This section is from the book "Cyclopedia Of Architecture, Carpentry, And Building", by James C. et al. Also available from Amazon: Cyclopedia Of Architecture, Carpentry And Building.
The central figure in this transaction is the specification writer. His tact must arrange the conditions under which the work is to be done; his technical knowledge must supply the data, and set forth in clear, explicit language the description of the material which the contractor is to furnish and the owner is to accept. He is to be the arbitrator when any question arises affecting the interests of both in conflicting ways; and for his comfort the arbitration must be such that both sides will see its full justice. In order that the necessity for arbitration may arise as seldom as possible, it is the more necessary that all the conditions and questions liable to cause misunderstanding be fully studied and settled in the specification. It is the duty of the superintendent to see that the contractor follows out the requirements of the specification; but it is unfortunate to have the specification so loosely written that the requirements are ambiguous or at least not explicit and the contractor is made to feel that he is distrutsed, or that he is obliged to furnish materails or labor at a loss under an arbitrary decision, which, had he been more fully informed as to the detailed requirements, he would not have done.

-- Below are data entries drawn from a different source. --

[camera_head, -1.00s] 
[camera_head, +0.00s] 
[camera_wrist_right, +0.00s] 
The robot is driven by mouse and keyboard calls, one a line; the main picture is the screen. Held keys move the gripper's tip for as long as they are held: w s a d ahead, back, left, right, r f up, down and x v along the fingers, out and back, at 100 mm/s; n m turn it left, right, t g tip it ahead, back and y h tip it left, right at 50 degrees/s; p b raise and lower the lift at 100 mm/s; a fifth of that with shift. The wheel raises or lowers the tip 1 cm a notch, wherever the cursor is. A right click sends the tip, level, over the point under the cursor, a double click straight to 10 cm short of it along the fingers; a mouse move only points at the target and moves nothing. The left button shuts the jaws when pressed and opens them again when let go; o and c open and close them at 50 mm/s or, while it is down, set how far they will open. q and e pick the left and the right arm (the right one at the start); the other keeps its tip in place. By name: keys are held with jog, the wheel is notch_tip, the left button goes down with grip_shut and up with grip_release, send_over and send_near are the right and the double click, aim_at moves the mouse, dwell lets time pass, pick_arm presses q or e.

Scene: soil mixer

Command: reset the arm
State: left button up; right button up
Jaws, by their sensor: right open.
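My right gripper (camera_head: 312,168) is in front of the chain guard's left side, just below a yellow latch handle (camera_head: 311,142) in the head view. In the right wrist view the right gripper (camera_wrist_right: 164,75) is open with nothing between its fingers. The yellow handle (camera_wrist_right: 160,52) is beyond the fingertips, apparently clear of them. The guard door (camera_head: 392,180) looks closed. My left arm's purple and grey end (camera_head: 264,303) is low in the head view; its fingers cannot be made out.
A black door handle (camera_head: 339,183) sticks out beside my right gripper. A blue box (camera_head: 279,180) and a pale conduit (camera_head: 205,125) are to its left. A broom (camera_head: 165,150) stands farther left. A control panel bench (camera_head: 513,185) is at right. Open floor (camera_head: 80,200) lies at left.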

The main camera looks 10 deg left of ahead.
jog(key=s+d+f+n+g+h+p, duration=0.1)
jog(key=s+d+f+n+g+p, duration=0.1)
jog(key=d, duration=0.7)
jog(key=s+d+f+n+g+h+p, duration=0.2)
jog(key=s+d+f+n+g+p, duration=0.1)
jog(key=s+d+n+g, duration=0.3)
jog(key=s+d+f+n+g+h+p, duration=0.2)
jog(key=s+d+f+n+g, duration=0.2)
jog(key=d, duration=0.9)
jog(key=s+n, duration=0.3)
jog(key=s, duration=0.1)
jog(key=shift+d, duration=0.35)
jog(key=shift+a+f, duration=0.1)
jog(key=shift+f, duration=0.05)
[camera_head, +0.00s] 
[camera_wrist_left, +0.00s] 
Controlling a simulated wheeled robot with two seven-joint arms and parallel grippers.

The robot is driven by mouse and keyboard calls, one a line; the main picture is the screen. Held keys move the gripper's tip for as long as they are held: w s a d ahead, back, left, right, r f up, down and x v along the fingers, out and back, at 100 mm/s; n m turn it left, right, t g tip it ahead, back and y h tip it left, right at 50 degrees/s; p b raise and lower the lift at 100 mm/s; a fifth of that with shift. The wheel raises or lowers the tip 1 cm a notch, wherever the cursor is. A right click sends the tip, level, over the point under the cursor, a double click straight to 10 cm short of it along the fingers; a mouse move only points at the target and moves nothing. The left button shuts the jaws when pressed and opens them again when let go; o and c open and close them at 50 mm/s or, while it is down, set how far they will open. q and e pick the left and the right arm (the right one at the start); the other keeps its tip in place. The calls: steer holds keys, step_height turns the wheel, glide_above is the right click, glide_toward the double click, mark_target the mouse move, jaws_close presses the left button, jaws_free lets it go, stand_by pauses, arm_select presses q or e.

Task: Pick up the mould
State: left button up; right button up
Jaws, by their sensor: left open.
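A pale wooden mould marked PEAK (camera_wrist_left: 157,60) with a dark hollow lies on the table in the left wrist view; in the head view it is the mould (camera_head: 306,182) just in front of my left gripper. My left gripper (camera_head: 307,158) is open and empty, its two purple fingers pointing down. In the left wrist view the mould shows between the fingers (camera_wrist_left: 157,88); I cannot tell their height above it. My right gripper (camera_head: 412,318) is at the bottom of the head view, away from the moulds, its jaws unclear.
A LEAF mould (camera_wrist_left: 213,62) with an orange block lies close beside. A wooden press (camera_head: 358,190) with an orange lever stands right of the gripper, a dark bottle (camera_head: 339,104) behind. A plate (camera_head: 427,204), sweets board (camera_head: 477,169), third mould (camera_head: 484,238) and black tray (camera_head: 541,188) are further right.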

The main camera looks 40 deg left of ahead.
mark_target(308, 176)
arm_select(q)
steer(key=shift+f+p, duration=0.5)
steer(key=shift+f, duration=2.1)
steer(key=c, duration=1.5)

(Particular attention is called to the following paragraph, as the advice contained therein is of the utmost value.)
Thus, the specification writer must be a man of tact and technical knowledge. It is outside the scope of this paper to discuss the former quality except in a most general way; but it will be its object so to treat the technical side that the student can develop such lines of thought as will enable him, whenever questions arise, to attack them from such points as will gain for him the necessary inside information; and it is in no sense its intent to set up such matter as will serve as models and forms to be applied to miscellaneous conditions. His training as a specification writer should be such as to accustom him to think in building material; and when the habit is formed, the student, in passing structures completed or in course of construction from day to day, will constantly find himself reasoning as to the use of various materials. This is technical education. No school, no matter how long or how thorough its course, will cover all the points to be decided in the first modest specification. All the training any school can give is to teach a man to think out the solution of his first and each succeeding commission along sound lines. This is the character of work which rouses enthusiasm in the worker and without which the work will amount to little.